[Begin INPUT FOR THIS TASK]

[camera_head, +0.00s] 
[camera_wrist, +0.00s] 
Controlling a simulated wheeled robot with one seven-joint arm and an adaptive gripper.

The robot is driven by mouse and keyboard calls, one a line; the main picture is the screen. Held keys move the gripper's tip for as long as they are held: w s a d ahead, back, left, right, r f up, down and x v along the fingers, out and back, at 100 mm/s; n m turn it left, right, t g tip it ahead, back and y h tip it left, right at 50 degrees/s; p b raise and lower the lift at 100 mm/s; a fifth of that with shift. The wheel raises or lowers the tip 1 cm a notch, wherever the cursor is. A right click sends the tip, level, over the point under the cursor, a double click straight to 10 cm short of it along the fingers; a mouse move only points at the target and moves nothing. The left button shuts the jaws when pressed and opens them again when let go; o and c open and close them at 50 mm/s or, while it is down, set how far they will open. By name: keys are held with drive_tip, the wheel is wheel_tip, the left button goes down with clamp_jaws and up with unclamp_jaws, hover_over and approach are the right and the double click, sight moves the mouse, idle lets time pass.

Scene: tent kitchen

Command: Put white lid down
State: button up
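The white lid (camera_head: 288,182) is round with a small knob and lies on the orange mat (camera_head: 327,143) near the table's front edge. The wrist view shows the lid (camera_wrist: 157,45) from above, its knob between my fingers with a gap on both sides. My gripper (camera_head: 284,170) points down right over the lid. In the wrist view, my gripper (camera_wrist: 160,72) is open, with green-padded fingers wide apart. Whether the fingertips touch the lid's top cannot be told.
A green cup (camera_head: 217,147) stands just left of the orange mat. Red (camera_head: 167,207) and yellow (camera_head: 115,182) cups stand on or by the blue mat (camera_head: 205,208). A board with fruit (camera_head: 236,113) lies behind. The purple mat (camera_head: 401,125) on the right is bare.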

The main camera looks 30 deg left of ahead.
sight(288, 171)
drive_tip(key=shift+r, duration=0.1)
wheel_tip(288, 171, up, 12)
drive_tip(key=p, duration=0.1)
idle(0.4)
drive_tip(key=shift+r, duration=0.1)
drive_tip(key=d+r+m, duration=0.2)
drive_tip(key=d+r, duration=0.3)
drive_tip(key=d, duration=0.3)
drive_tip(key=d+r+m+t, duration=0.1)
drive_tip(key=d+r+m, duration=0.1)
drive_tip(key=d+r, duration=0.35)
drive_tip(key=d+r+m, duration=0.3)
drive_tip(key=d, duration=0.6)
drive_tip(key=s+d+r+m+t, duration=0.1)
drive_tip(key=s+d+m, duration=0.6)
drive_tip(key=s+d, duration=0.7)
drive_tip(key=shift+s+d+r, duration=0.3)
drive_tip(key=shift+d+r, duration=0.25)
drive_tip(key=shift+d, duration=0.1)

[End INPUT FOR THIS TASK]
[Begin INPUT FOR THIS TASK]

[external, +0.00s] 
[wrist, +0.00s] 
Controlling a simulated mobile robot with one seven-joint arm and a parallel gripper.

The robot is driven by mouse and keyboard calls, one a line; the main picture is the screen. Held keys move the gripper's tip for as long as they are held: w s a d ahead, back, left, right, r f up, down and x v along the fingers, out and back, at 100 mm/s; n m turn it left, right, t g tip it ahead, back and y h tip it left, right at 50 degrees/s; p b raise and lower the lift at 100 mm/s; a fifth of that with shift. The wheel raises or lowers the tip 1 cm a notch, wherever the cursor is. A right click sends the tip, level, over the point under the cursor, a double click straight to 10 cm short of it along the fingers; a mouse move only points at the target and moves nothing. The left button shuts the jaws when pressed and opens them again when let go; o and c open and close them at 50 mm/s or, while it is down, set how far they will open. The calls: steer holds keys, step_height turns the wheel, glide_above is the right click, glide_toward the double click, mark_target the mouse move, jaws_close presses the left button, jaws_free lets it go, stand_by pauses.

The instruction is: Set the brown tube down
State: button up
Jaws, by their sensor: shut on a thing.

[End INPUT FOR THIS TASK]

REQUIREMENT –
With the first line being the one containing "[camera_head, +0.00s]" and the last line the one containing "Controlling a simulated wheeled", transcribe exactly the lines above that fall in that range.

RESULT FOR THIS TASK –
[camera_head, +0.00s] 
[camera_wrist, +0.00s] 
Controlling a simulated wheeled robot with one seven-joint arm and an adaptive gripper.

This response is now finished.